The task: Where the word "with" occurs in a line, return that line.

BEGIN Provided material

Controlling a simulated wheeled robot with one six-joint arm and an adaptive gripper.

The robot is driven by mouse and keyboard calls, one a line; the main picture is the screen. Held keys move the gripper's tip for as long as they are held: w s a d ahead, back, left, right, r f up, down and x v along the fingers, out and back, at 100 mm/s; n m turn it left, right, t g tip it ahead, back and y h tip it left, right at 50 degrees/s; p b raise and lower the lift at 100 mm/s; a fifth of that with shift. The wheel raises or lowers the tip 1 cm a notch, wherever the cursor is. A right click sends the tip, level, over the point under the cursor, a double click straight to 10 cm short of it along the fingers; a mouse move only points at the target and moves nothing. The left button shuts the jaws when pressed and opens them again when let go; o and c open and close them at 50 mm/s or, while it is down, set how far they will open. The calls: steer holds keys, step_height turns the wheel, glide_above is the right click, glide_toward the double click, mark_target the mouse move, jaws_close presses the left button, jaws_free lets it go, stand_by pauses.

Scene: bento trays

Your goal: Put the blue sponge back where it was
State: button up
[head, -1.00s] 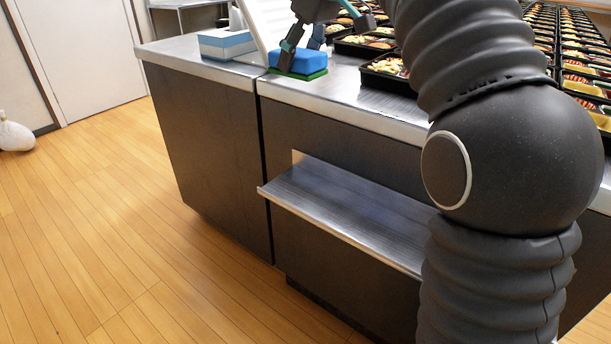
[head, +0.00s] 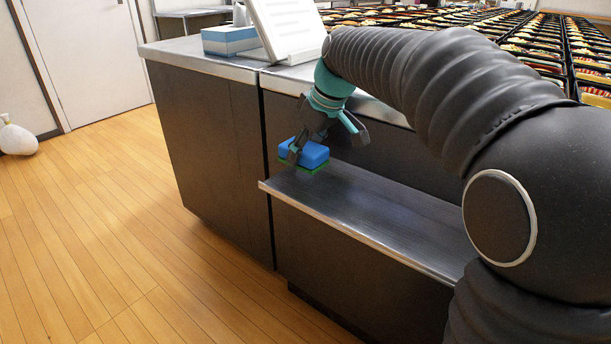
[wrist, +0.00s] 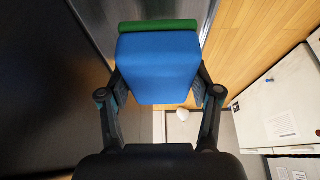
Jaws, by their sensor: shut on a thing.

END Provided material

Written solution:
Controlling a simulated wheeled robot with one six-joint arm and an adaptive gripper.
The robot is driven by mouse and keyboard calls, one a line; the main picture is the screen. Held keys move the gripper's tip for as long as they are held: w s a d ahead, back, left, right, r f up, down and x v along the fingers, out and back, at 100 mm/s; n m turn it left, right, t g tip it ahead, back and y h tip it left, right at 50 degrees/s; p b raise and lower the lift at 100 mm/s; a fifth of that with shift. The wheel raises or lowers the tip 1 cm a notch, wherever the cursor is. A right click sends the tip, level, over the point under the cursor, a double click straight to 10 cm short of it along the fingers; a mouse move only points at the target and moves nothing. The left button shuts the jaws when pressed and opens them again when let go; o and c open and close them at 50 mm/s or, while it is down, set how far they will open. The calls: steer holds keys, step_height turns the wheel, glide_above is the right click, glide_toward the double click, mark_target the mouse move, jaws_close presses the left button, jaws_free lets it go, stand_by pauses.

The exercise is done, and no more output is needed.